Julien had developed a deep knowledge of the Beaujolais Crus and close contacts while working as assistant winemaker for 5 years with a big house négociant. Throughout that time he got to know the best parcels in all 10 Beaujolais Crus and develop relationships with vignerons who were willing to long-term lease their vineyards in prime sites to Julien for his own project. In 2008 Julien struck out on his own and realized his dream of having his own label according to his organic and biodynamic principles. He started with 3 hectares of old vines in some of the top sites in Morgon and Fleurie. He added Régnié in 2009 and today he has 6.5 hectares between the 3 Crus and is launching a new mini-négociant project designed to help train young, inexperienced but passionate growers and winemakers how to work naturally in Beaujolais.
Site & Vines: 3 ha of old vines on sandy granite, at the foot of the Côte de Py, just outside of Morgon.
Vinification & Elevage: Indigenous yeast fermentations in concrete vats at low temperatures, to preserve fresh fruit flavors and a delicate tannic structure. Partial carbonic fermentation. After fermentations are complete, fruit is slowly pressed, over a 24 hour period, using an ancient vertical press Julien acquired in the Côte D’Or.
Aging: aged primarily in neutral French barrels, occasionally with a small percentage of concrete.
Notes: A prime site for the often overlooked Cru of Régnié, which gives a certain depth of character and presence to the wine vintage in and vintage out. That said, Régnié remains the most immediately approachable of Julien's 3 crus with a certain softness and upfront juiciness.

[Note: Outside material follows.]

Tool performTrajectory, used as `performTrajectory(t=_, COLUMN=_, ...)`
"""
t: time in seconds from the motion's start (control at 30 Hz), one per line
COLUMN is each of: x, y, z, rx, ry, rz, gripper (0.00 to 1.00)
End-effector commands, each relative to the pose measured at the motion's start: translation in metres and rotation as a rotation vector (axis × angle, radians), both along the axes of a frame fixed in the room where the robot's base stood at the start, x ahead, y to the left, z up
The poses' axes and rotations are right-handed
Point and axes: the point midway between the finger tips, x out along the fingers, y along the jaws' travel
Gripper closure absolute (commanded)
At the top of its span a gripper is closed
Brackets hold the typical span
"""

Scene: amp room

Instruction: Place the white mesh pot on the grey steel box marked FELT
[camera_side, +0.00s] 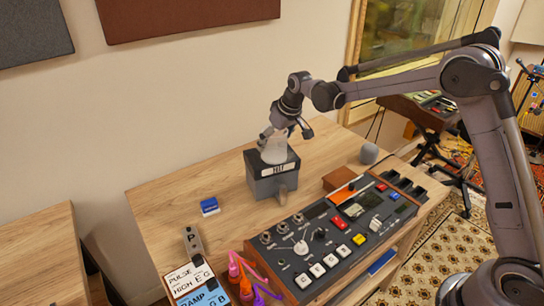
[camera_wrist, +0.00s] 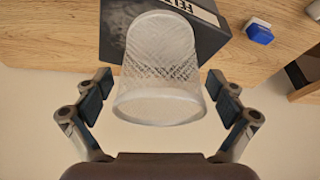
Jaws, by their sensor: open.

2018 Regnie - $25 per bottle
93 points Vinous Media - "Vivid purple. Heady aromas of mineral-accented red/blue fruits, floral pastilles and incense take on a spicy nuance as the wine stretches out. Fleshy and seamless in the mouth, offering intense black raspberry and boysenberry flavors and a hint of candied rose. Finishes seamless, sweet and very long, showing an echo of florality and supple, even tannins that add gentle grip. (Drink between 2022-2029)"
2020 Regnie - $30 per bottle
92 points John Gilman- "The Régnié from Julien Sunier is made from even older vines than his excellent Fleurie bottling, as these vines are more than sixty years of age and sit on the edge of the Morgon border, near Côte du Py. Twenty percent of this cuvée is aged in cement vats and the other eighty percent in older Burgundy barrels. The 2020 offers up a beautifully pure and precise bouquet of black cherries, sweet dark berries, just a hint of cranberry, dark soil tones, gamebird, fresh thyme, woodsmoke and a topnote of peonies. On the palate the wine is bright, full-bodied and nicely soil-driven, with a still quite primary personality, a fine core of black fruit, modest tannins and a long, tangy and still tightly-knit finish. This is structured like a young Morgon and will demand a bit of bottle age before it starts to blossom on the palate. (Drink between 2025-2045)"
Site & Vines: From the lieu-dits of "Corcelette", "Py", "Charme", and "En Oeillat". Densely planted parcels, averaging 50 year old vines. Mostly decomposing granite and clay soil.
60 year old vines on 1.88 hectares between 280-420m elevation with a south/south-east exposure. Soil is sandy and pink granite.
Vinification & Elevage: Gravity tanked, indigenous yeasts, without SO2, Carbonic maceration (whole grapes fermented in anaerobic) for 10 days and then semi-carbonic for 10 days, manual raking, old-fashioned pressing with vertical press.
Indigenous yeast fermentations in concrete vats at low temperatures, to preserve fresh fruit flavors and a delicate tannic structure. Fruit is slowly pressed after fermentation using an ancient vertical press Julien acquired in the Côte D’Or.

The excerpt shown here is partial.